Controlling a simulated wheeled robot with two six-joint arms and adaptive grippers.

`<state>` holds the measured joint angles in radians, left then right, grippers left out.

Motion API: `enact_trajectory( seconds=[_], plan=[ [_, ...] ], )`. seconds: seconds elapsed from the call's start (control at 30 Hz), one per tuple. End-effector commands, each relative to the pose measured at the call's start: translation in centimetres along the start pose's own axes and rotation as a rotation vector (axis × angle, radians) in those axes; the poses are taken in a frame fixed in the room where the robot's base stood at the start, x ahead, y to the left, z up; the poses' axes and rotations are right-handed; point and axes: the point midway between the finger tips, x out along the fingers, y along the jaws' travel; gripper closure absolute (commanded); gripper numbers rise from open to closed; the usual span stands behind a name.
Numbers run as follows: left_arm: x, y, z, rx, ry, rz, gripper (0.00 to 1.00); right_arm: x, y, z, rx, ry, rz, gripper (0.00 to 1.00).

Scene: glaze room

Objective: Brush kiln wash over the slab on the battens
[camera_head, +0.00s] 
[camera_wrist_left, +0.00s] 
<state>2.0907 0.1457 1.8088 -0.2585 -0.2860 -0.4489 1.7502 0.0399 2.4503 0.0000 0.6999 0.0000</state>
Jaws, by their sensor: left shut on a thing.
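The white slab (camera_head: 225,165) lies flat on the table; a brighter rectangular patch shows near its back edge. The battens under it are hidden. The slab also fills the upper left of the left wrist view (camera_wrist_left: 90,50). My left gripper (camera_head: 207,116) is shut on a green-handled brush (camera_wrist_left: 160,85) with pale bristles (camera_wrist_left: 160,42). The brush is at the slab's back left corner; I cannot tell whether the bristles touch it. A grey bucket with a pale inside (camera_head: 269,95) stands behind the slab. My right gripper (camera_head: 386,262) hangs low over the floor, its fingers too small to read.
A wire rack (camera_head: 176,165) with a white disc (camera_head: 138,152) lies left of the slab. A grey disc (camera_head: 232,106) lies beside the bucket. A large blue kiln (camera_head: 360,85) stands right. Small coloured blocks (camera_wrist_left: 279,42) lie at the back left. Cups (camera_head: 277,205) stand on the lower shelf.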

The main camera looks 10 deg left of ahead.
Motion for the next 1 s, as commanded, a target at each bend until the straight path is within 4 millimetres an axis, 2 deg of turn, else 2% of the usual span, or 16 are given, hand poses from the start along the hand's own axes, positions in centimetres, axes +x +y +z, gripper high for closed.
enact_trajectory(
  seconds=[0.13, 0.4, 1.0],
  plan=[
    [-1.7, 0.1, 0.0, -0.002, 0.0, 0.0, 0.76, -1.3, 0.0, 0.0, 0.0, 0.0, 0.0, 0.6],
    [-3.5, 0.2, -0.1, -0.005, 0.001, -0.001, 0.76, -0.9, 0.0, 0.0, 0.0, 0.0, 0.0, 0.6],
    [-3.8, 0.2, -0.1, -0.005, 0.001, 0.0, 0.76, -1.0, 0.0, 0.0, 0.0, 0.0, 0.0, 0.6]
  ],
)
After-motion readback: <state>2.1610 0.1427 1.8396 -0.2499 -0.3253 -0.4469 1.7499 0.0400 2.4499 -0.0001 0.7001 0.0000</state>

################

:: DO THIS ::
Print the material once more, exactly.

:: EXERCISE RESPONSE ::
Controlling a simulated wheeled robot with two six-joint arms and adaptive grippers.

`<state>` holds the measured joint angles in radians, left then right, grippers left out.

Motion API: `enact_trajectory( seconds=[_], plan=[ [_, ...] ], )`. seconds: seconds elapsed from the call's start (control at 30 Hz), one per tuple. End-effector commands, each relative to the pose measured at the call's start: translation in centimetres along the start pose's own axes and rotation as a rotation vector (axis × angle, radians) in those axes; the poses are taken in a frame fixed in the room where the robot's base stood at the start, x ahead, y to the left, z up; the poses' axes and rotations are right-handed; point and axes: the point midway between the finger tips, x out along the fingers, y along the jaws' travel; gripper closure absolute (commanded); gripper numbers rise from open to closed; the usual span stands behind a name.
Numbers run as follows: left_arm: x, y, z, rx, ry, rz, gripper (0.00 to 1.00); right_arm: x, y, z, rx, ry, rz, gripper (0.00 to 1.00).

Scene: glaze room

Objective: Brush kiln wash over the slab on the battens
[camera_head, +0.00s] 
[camera_wrist_left, +0.00s] 
<state>2.0907 0.1457 1.8088 -0.2585 -0.2860 -0.4489 1.7502 0.0399 2.4503 0.0000 0.6999 0.0000</state>
Jaws, by their sensor: left shut on a thing.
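The white slab (camera_head: 225,165) lies flat on the table; a brighter rectangular patch shows near its back edge. The battens under it are hidden. The slab also fills the upper left of the left wrist view (camera_wrist_left: 90,50). My left gripper (camera_head: 207,116) is shut on a green-handled brush (camera_wrist_left: 160,85) with pale bristles (camera_wrist_left: 160,42). The brush is at the slab's back left corner; I cannot tell whether the bristles touch it. A grey bucket with a pale inside (camera_head: 269,95) stands behind the slab. My right gripper (camera_head: 386,262) hangs low over the floor, its fingers too small to read.
A wire rack (camera_head: 176,165) with a white disc (camera_head: 138,152) lies left of the slab. A grey disc (camera_head: 232,106) lies beside the bucket. A large blue kiln (camera_head: 360,85) stands right. Small coloured blocks (camera_wrist_left: 279,42) lie at the back left. Cups (camera_head: 277,205) stand on the lower shelf.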

The main camera looks 10 deg left of ahead.
Motion for the next 1 s, as commanded, a target at each bend until the straight path is within 4 millimetres an axis, 2 deg of turn, else 2% of the usual span, or 16 are given, hand poses from the start along the hand's own axes, positions in centimetres, axes +x +y +z, gripper high for closed.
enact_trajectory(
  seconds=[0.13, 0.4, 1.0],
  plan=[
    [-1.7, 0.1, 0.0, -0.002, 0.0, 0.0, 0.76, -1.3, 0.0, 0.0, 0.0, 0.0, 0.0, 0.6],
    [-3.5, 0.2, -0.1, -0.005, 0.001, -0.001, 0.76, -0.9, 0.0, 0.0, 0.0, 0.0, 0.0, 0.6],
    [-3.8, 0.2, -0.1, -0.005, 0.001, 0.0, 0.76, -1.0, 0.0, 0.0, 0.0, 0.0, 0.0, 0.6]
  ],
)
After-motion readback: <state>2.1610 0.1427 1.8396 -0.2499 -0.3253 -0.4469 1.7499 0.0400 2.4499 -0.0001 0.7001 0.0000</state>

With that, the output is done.